Can I sell my house during foreclosure in Florida?

Yes. You can sell any time before the court-ordered foreclosure sale. Closing the sale pays off the loan from the proceeds, resolves the debt the foreclosure was filed to collect, and the lender typically moves to dismiss the case. Once the clerk issues a certificate of sale after the auction, that opportunity is gone. The earlier you act, the more options you keep.

What is a lis pendens?

A lis pendens is a notice recorded in the county public records when a lender files a foreclosure lawsuit. It is Latin for pending litigation. It is not a judgment or an eviction order — it is notice that a lawsuit affecting the title is underway. Any buyer who purchases after the lis pendens is recorded takes the property subject to the foreclosure outcome. When your sale closes and the lender is paid in full, the lis pendens is extinguished at closing by the title company.

Can a cash buyer close before a foreclosure auction?

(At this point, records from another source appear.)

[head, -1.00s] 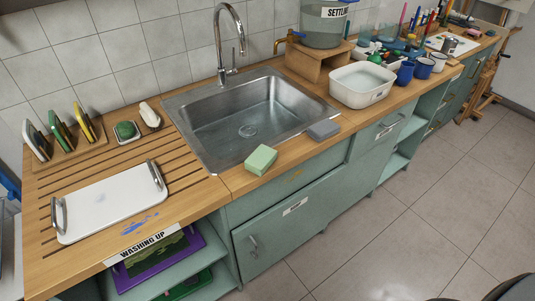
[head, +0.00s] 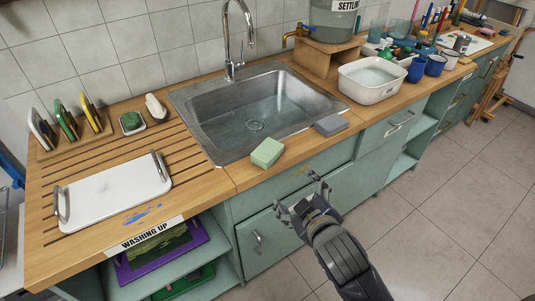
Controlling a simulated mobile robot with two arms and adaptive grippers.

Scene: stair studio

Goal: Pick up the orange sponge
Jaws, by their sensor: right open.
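I see no orange sponge in the head view. A pale green sponge-like block (head: 267,152) lies on the wooden counter at the sink's front edge. A grey block (head: 331,125) lies to its right, by the sink's front right corner. My right gripper (head: 302,196) is open and empty. It is in front of the cabinet doors, below and to the right of the green block in the picture, apart from both blocks. My left gripper is not in view.
The metal sink (head: 212,136) is behind the blocks. A white tray with handles (head: 115,190) lies on the left of the counter. A white basin (head: 372,91) stands right of the sink, with blue mugs (head: 416,70) beyond. The counter's front edge separates my right gripper from the blocks.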

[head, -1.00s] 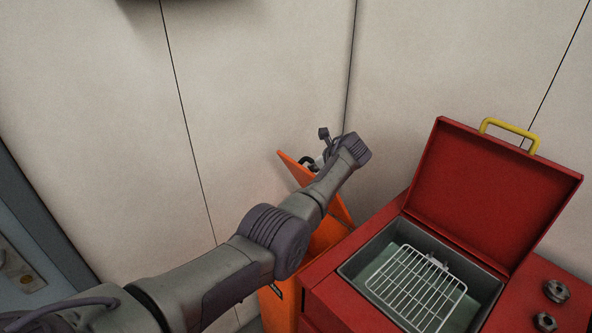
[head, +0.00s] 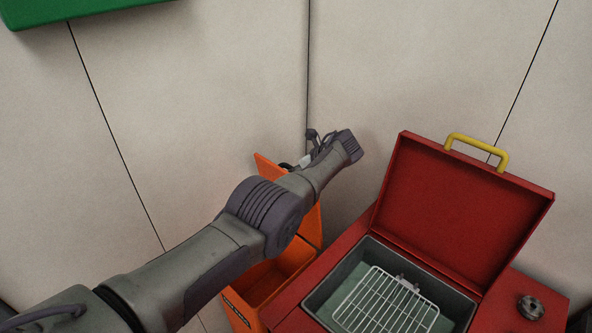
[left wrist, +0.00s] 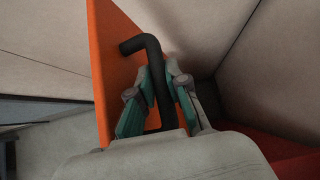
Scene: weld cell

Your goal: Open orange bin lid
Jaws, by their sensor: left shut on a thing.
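The orange bin (head: 268,283) stands left of the red cabinet, and its inside shows below my left arm. Its orange lid (head: 268,167) is raised steeply, partly hidden behind my arm. In the left wrist view, the lid (left wrist: 112,60) has a black bent handle (left wrist: 150,48). My left gripper (left wrist: 160,75) is shut on this handle, one finger on each side. In the head view, the left gripper is mostly hidden behind the wrist of my arm. My right gripper is in neither view.
A red cabinet (head: 330,255) with an open lid (head: 465,210) and yellow handle (head: 478,148) stands right of the bin. A wire rack (head: 385,305) lies in its basin. Walls meet close behind. A green object (head: 70,10) is at upper left.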

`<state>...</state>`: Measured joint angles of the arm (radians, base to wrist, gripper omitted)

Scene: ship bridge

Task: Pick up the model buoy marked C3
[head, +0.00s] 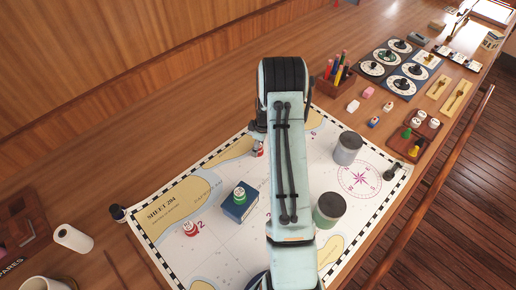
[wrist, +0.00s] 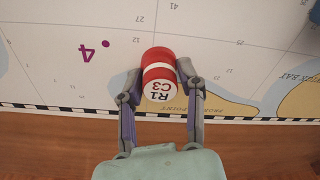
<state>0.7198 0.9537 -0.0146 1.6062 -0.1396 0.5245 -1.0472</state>
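The model buoy marked C3 (wrist: 159,75) is red with a white band and a white top reading R1 C3. It stands between the two fingers of my gripper (wrist: 159,72) in the wrist view, with a finger against each side. My gripper looks shut on it. It appears on or just over the chart (wrist: 215,50); I cannot tell if it is lifted. In the head view the buoy (head: 259,152) shows small and red below my gripper (head: 258,145), left of my arm, which hides part of the chart.
On the chart, a green buoy (head: 240,194) sits on a blue book (head: 238,209), and another red buoy (head: 190,228) stands left. A pen box (head: 335,84) is behind. A wall runs along the back left.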

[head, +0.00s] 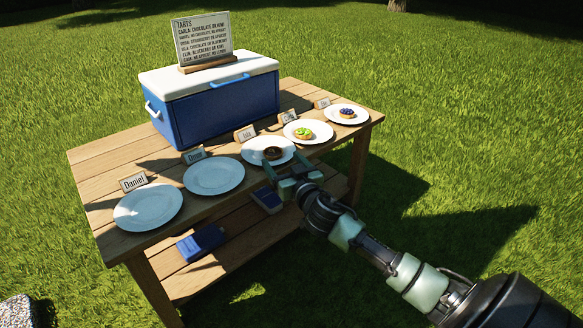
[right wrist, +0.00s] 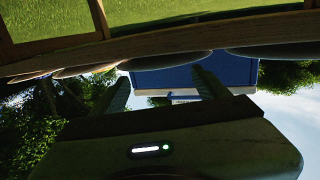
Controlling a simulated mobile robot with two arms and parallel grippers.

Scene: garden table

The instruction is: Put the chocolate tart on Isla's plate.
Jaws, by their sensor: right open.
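The chocolate tart (head: 272,153), small and dark brown, sits on a white plate (head: 255,157) in the middle of the row in the head view. The card behind this plate (head: 245,133) appears to read Isla. My right gripper (head: 286,168) is open at the near edge of that plate, just short of the tart, with nothing visible between its fingers. In the right wrist view the open fingers (right wrist: 160,88) point toward the blue cooler; the tart does not show there. My left gripper is out of view.
Two empty plates, Daniel's (head: 148,207) and another (head: 214,176), stand at left. A green-topped tart (head: 303,133) and a blueberry tart (head: 347,112) sit on plates at right. The blue cooler (head: 222,112) behind bears a tarts sign (head: 203,40). Blue items (head: 200,242) lie on the lower shelf.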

Yes, if enough time remains before the court-ordered sale date. Cash Flow Deals connects you with a real bank-financed buyer and closes through one title transfer at Title Guaranty of South Florida. The timeline depends on the title search, the payoff amount, and how far out your auction date is. Call 786-891-9111 as early as possible — the more runway you have before the sale date, the more paths are available.

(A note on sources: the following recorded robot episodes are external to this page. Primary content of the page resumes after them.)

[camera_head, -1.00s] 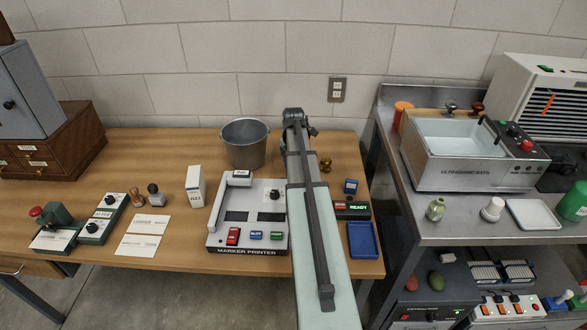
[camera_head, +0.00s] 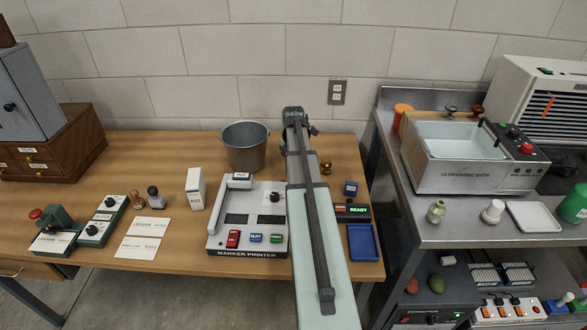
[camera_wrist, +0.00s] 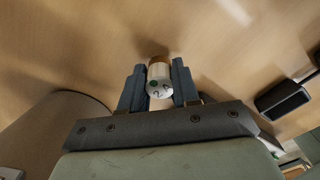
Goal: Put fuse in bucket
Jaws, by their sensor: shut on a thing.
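The fuse (camera_wrist: 159,80) is a short pale cylinder with a copper-brown far end and a marked white near end. My gripper (camera_wrist: 160,82) is shut on it, one dark finger on each side, in the wrist view. In the head view my arm hides the fuse and the fingers. The bucket (camera_head: 245,150) is a grey metal pail, upright and open at the top, at the back of the wooden table. It stands just left of the end of my arm. A large rounded grey-brown shape (camera_wrist: 55,135) at the left of the wrist view may be the bucket; I cannot tell.
A marker printer (camera_head: 247,252) sits in front of the bucket, left of my arm. A small white box (camera_head: 195,188) stands left of it. A brass object (camera_head: 325,167) and a blue tray (camera_head: 362,241) are right of my arm.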

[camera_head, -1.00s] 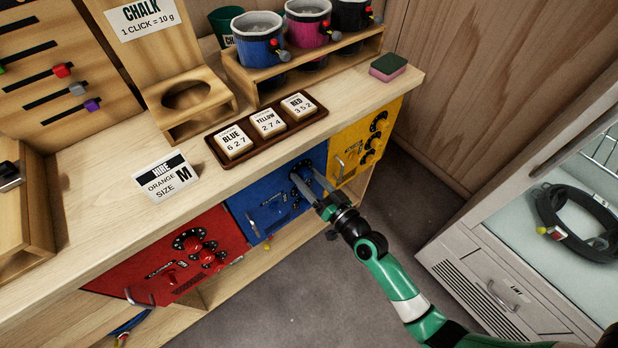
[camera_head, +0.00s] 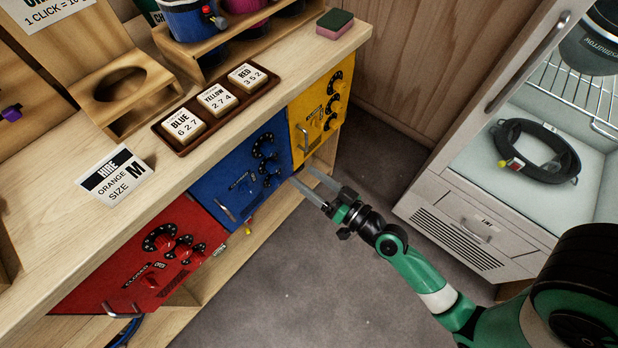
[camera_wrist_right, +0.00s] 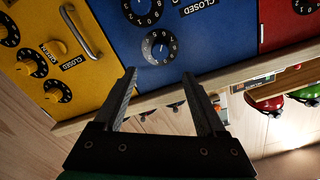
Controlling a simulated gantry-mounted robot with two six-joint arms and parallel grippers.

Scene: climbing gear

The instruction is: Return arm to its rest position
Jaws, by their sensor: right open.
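My right gripper (camera_head: 308,186) is open and empty, clear of the drawer fronts, just in front of the blue drawer's (camera_head: 243,172) right side. My right arm (camera_head: 415,275) reaches in from the lower right. In the right wrist view the two fingers (camera_wrist_right: 163,92) are spread with nothing between them. The blue drawer front (camera_wrist_right: 215,40), with dials and a CLOSED label, lies beyond them. The yellow drawer front (camera_wrist_right: 45,60) is on the left there. My left gripper does not show.
The yellow drawer (camera_head: 322,118) and red drawer (camera_head: 150,262) flank the blue one. The wooden counter (camera_head: 60,235) carries a tray of number blocks (camera_head: 185,148) and a hire sign (camera_head: 115,175). A white cabinet (camera_head: 440,215) stands at right. The floor (camera_head: 290,270) between is free.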

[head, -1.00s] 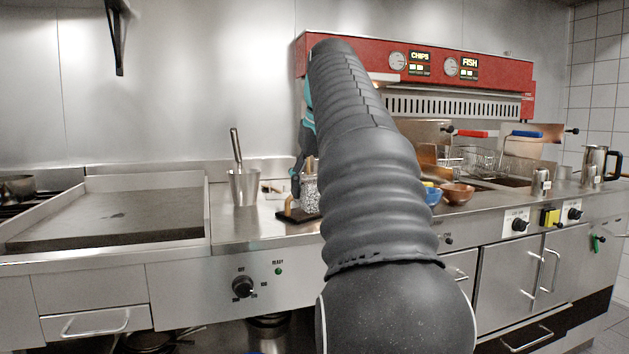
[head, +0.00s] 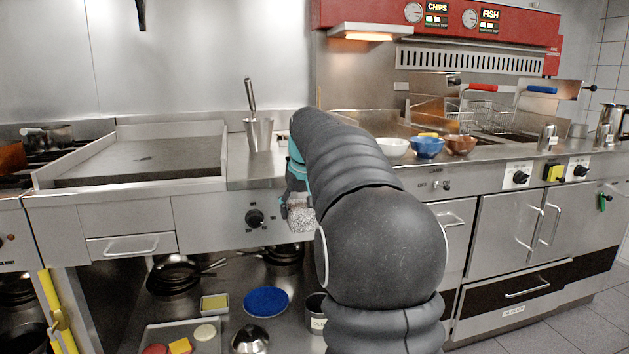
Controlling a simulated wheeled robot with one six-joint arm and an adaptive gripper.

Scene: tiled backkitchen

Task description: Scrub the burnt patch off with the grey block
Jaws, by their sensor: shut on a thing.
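The grey block (head: 301,220) is speckled and hangs low in my gripper (head: 295,204), which is shut on it. In the picture they overlap the counter's front panel, right of the black knob. My arm hides part of the gripper and the area behind it. The griddle plate (head: 190,160) lies to the left, flat and dark grey with raised metal sides. A small dark mark, the burnt patch (head: 146,158), shows near the middle of the plate. The block is apart from the plate.
A metal pot with a tool handle (head: 258,133) stands between griddle and arm. White, blue (head: 427,148) and brown bowls stand right of the arm. A pan (head: 48,135) sits far left. Below are shelves with pans, a blue plate (head: 266,301) and a tray of food.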

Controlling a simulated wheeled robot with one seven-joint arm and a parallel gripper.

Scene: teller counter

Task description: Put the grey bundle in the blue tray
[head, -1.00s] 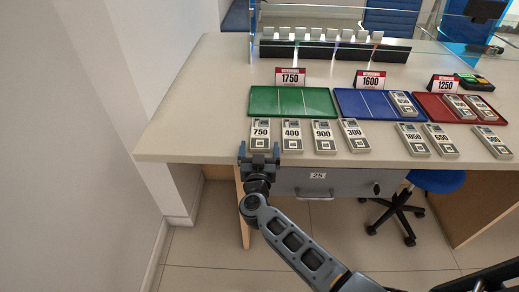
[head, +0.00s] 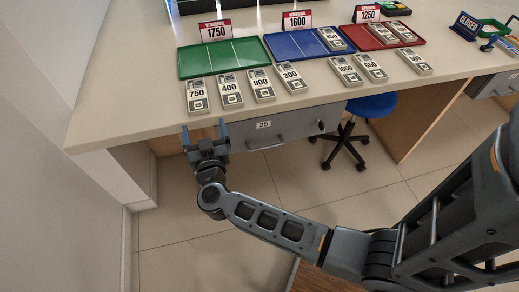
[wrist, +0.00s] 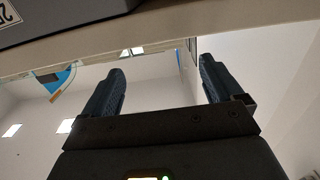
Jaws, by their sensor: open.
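Several grey bundles with number labels lie in a row along the counter's front: 750 (head: 197,95), 400 (head: 229,90), 900 (head: 262,85), 300 (head: 292,78), 1050 (head: 345,70), 550 (head: 371,67) and one more at the right (head: 413,61). Which one the task means, I cannot tell. The blue tray (head: 285,45) lies behind them by the 1600 sign, with one bundle (head: 331,38) in its right compartment. My gripper (head: 205,133) is open and empty, in front of the counter edge and below the 750 bundle. The wrist view shows both fingers (wrist: 158,88) apart, nothing between them.
A green tray (head: 221,58) by the 1750 sign is empty. A red tray (head: 377,43) holds two bundles. A grey drawer (head: 270,131) is under the counter (head: 125,100), with a blue stool (head: 372,106) beyond it. The counter's left end is clear.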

What happens to my equity after foreclosure?

If your home sells at auction for more than the total debt and fees, Florida law allows you to claim the surplus from the court registry — but auction prices routinely come in below market value and the process requires legal steps. Selling before the auction captures your equity directly and puts it in your hands at closing. If the home is worth less than you owe, there may also be deficiency judgment risk after the auction under Florida Statute 702.06. Talk to a Florida real estate attorney about your specific situation.